Update to the OpenADR Specification

Update to the OpenADR Specification


2022 has been an exciting time in the electricity industry with the planned introduction of new dynamic pricing in California, Hawaii and elsewhere, and the OpenADR Alliance has been actively considering how best to continue to support utilities, retailers, and customers, along with its core focus on members. 


A team of experts representing a cross section of the OpenADR community began discussing ideas for improvements to the specification in 2021. The ‘Profile Working Group’ began by collecting high-level concepts and comments and discussing them in a series of teleconferences. 


OpenADR is architected to support interoperability as the standard evolves. In this case, the scope of the proposed changes to the "b" profile was such that a new profile will be required. A task team has been working through a set of industry use cases developed by the Profile Working Group and preparing a proposal that will be reviewed by the entire OpenADR Alliance in the following months.
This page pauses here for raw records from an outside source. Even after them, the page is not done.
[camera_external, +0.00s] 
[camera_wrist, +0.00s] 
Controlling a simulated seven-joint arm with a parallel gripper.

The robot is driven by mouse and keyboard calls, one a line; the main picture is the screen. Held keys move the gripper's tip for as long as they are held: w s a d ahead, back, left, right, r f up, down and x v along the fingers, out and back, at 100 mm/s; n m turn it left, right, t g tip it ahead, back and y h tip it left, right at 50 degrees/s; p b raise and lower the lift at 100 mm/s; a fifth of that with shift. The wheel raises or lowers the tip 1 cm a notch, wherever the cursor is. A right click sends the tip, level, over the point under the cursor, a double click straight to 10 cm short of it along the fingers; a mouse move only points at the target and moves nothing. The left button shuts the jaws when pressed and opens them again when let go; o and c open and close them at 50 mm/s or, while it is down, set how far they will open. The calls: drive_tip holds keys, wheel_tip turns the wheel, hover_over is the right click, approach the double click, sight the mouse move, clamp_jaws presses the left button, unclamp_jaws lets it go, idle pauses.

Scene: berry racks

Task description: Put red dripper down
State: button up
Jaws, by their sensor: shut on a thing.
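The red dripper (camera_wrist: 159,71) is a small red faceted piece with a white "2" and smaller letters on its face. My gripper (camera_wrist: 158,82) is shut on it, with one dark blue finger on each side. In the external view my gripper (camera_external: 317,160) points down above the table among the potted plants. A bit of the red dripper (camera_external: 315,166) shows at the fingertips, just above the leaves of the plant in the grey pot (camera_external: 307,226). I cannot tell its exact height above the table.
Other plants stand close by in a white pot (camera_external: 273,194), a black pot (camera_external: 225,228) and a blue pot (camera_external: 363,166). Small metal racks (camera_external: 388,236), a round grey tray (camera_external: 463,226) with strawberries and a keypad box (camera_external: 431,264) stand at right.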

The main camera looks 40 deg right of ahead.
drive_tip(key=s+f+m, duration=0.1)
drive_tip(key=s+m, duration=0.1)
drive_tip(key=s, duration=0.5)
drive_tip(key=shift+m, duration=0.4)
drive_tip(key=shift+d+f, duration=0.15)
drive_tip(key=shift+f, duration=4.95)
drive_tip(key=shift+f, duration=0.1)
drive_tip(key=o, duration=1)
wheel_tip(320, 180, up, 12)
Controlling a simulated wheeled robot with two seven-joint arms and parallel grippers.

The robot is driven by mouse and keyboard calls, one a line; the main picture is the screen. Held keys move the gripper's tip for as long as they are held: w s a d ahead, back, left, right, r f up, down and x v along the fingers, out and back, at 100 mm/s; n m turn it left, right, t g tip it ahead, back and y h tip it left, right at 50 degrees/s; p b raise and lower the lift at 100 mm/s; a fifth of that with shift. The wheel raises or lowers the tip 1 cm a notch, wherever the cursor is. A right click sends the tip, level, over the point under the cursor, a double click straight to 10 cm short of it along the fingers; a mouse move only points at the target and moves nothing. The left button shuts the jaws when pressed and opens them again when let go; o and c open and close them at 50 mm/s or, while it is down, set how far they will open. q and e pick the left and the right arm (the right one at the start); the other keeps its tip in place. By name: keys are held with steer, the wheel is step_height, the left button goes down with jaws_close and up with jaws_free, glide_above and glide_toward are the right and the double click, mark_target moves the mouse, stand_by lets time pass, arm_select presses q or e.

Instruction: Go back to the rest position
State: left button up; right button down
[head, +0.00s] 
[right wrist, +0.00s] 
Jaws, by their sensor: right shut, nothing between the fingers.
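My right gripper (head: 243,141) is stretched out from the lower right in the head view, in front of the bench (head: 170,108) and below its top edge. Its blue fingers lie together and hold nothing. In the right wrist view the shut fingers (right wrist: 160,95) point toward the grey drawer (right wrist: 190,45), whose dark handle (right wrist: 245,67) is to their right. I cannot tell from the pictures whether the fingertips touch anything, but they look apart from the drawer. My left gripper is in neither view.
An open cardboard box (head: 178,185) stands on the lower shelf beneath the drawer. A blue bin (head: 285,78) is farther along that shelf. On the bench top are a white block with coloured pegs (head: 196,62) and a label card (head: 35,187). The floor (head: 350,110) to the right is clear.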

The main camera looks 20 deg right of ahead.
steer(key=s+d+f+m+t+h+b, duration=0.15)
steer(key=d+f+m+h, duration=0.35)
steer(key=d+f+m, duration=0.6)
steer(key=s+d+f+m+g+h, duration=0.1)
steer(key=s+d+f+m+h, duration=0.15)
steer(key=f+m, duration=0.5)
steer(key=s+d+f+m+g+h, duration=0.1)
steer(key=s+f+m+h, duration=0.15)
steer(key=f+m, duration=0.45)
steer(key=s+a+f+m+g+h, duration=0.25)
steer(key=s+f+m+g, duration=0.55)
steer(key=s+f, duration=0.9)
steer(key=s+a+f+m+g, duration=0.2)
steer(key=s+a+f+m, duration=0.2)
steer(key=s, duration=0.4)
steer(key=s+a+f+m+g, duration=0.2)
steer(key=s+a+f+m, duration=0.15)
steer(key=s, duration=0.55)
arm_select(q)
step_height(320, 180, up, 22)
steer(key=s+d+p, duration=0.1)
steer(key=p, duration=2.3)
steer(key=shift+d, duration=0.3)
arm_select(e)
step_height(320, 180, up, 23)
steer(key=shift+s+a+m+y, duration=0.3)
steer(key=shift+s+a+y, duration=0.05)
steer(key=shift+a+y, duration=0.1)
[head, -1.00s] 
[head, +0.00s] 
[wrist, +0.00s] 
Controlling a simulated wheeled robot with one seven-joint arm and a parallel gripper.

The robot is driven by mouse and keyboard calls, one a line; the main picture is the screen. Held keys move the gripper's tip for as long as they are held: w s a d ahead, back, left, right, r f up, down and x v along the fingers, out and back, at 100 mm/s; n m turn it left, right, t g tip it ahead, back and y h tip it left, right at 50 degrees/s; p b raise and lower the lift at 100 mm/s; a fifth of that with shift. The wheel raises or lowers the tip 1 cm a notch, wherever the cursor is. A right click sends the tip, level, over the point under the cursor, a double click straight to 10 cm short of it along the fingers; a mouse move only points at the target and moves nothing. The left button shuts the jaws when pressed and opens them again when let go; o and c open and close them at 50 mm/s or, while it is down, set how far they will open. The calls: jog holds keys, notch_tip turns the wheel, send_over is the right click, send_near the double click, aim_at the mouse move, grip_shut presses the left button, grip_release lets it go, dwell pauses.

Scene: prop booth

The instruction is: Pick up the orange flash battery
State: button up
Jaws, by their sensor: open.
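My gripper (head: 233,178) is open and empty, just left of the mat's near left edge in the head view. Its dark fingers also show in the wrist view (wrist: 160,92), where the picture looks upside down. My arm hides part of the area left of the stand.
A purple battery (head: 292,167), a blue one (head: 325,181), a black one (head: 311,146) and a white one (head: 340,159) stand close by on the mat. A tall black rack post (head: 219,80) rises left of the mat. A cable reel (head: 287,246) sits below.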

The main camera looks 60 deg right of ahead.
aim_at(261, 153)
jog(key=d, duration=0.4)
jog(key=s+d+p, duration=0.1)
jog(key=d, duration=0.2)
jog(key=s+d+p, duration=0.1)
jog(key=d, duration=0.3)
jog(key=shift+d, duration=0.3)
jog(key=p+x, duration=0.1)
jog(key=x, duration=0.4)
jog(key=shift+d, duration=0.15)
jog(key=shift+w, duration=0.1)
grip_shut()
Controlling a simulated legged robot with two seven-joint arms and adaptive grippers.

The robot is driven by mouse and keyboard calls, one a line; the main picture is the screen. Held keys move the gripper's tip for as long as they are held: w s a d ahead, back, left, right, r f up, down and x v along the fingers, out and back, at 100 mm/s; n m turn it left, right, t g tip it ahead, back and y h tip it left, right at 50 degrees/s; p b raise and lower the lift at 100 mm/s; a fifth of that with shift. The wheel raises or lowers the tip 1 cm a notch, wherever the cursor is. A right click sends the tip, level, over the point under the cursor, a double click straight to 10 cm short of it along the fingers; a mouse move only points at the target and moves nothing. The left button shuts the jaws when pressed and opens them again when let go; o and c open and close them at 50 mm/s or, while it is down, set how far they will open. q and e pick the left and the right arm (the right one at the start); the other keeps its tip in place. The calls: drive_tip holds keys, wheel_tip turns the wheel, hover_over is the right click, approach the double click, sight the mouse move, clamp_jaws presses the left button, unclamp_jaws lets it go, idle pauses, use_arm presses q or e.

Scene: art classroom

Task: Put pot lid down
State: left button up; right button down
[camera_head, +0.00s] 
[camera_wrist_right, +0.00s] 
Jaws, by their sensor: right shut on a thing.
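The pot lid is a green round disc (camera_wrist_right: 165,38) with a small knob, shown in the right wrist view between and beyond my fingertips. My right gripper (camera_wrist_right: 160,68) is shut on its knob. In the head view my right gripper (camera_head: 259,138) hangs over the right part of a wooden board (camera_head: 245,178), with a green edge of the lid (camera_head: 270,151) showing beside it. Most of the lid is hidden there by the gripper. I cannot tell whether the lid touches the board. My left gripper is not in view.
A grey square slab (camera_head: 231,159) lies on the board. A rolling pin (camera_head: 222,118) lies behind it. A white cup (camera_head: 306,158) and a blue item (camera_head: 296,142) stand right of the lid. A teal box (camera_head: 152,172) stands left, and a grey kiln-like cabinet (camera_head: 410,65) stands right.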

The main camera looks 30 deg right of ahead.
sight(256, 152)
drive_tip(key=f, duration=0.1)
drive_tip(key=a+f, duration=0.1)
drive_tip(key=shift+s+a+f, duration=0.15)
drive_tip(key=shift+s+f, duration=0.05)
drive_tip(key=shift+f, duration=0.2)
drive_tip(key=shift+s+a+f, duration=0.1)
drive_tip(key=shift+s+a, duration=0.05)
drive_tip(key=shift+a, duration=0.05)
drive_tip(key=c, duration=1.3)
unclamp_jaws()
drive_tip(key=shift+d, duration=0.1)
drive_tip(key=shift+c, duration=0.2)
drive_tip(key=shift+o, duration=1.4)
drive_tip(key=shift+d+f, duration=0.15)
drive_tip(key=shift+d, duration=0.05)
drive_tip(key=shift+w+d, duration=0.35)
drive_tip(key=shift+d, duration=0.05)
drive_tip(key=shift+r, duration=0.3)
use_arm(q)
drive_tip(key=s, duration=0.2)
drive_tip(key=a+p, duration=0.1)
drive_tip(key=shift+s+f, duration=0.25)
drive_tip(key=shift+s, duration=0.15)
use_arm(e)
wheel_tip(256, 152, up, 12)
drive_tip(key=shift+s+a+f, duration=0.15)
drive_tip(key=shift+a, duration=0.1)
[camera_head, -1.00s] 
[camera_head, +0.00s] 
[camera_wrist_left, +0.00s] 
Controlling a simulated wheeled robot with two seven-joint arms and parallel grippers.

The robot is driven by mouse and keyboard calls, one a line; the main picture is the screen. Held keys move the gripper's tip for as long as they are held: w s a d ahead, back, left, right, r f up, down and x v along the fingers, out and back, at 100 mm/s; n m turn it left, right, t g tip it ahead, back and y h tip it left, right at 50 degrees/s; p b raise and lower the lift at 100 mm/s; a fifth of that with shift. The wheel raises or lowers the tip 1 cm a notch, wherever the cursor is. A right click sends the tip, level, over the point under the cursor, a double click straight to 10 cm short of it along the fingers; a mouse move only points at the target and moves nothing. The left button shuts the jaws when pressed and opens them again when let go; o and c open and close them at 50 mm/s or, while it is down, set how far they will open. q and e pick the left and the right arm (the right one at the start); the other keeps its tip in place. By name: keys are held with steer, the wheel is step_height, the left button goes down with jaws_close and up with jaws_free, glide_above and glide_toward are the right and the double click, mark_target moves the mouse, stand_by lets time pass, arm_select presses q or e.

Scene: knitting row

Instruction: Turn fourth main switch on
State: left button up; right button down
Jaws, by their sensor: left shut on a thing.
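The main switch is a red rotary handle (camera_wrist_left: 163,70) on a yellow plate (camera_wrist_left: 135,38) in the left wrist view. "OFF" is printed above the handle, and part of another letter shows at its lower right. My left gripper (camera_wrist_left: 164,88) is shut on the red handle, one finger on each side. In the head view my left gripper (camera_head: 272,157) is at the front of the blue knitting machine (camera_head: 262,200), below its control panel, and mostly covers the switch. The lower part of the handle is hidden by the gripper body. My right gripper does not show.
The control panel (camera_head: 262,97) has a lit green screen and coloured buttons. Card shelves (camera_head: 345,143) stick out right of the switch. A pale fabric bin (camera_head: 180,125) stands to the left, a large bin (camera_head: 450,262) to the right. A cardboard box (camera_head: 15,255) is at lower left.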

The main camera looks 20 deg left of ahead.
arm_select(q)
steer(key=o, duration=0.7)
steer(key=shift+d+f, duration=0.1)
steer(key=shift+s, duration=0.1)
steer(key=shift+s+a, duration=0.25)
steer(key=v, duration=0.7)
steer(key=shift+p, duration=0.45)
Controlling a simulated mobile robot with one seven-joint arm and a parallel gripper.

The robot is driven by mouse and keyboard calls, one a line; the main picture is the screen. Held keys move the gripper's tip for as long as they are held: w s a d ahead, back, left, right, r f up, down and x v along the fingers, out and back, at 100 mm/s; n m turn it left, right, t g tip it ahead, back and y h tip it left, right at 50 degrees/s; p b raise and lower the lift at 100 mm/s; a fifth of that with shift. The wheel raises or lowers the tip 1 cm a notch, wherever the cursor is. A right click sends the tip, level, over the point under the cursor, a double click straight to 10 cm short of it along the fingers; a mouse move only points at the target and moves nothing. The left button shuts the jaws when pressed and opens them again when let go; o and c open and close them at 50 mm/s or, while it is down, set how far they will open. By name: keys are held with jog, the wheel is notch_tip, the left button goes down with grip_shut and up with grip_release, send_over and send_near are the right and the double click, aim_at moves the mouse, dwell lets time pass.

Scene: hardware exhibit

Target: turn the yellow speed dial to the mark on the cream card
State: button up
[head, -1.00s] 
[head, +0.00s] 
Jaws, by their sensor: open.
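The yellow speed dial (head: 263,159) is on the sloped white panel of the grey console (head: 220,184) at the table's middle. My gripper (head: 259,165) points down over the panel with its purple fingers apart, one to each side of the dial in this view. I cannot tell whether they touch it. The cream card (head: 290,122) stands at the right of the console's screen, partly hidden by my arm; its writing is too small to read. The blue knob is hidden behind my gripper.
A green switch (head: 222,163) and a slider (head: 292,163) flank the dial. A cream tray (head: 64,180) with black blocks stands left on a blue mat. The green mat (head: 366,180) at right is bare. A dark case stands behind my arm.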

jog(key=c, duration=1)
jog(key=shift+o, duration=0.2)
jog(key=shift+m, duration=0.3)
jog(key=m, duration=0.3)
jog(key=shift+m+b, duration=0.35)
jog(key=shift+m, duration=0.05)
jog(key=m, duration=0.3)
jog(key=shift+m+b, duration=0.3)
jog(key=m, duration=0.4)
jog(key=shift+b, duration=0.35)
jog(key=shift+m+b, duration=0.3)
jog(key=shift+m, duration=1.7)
The impetus for revising OpenADR comes from several considerations. Use cases have changed and some that were originally envisioned as becoming popular have not been widely deployed. A diverse set of modification requests have been collected over the years. Software tools and concepts have evolved over the nearly 10 years since 2.0b was published, including the widespread adoption of RESTful API patterns and the subsequent obsolescence of SOAP-style web services as embodied in 2.0b. 


The overriding goal of the new initiative has been to foster wider and faster adoption of the protocol in order to meet the needs of electrical producers and consumers to lower costs, lessen environmental impacts, and improve overall grid reliability. We have sought to reduce real and perceived complexity, simplify implementation, and improve ‘plug-and-play’ interoperability. This is accomplished in part by updating features that were not optimally defined and removing unused features. At the same time new cases will be addressed such as in-building coordination and microgrid operations. 


The security model will be revisited to adopt current IT industry best practices and make onboarding VEN clients more streamlined. 


A goal is to future-proof the specification while maintaining the viability of existing 2.0a and 2.0b implementations. 


The working group has considered a number of topics including enhancements to reporting and events, price metadata, JSON message encoding and RESTful interactions as mentioned above. Topics discussed that may or may not have explicit support in the new version but may be supported implicitly or through other activities include enrollment services, common transactive services, TEMIX, inverters/DER, dynamic capacity management, and price server discovery. 

 

Another aspect that we are exploring is a better alignment with the IEC CIM model.


A modernized, streamlined OpenADR will help utilities and retailers develop DR programs more quickly and encourage a vast number of new VENs, representing a constellation of resources, to participate with minimal friction. 


More details should be forthcoming in 2023, on a TBD schedule.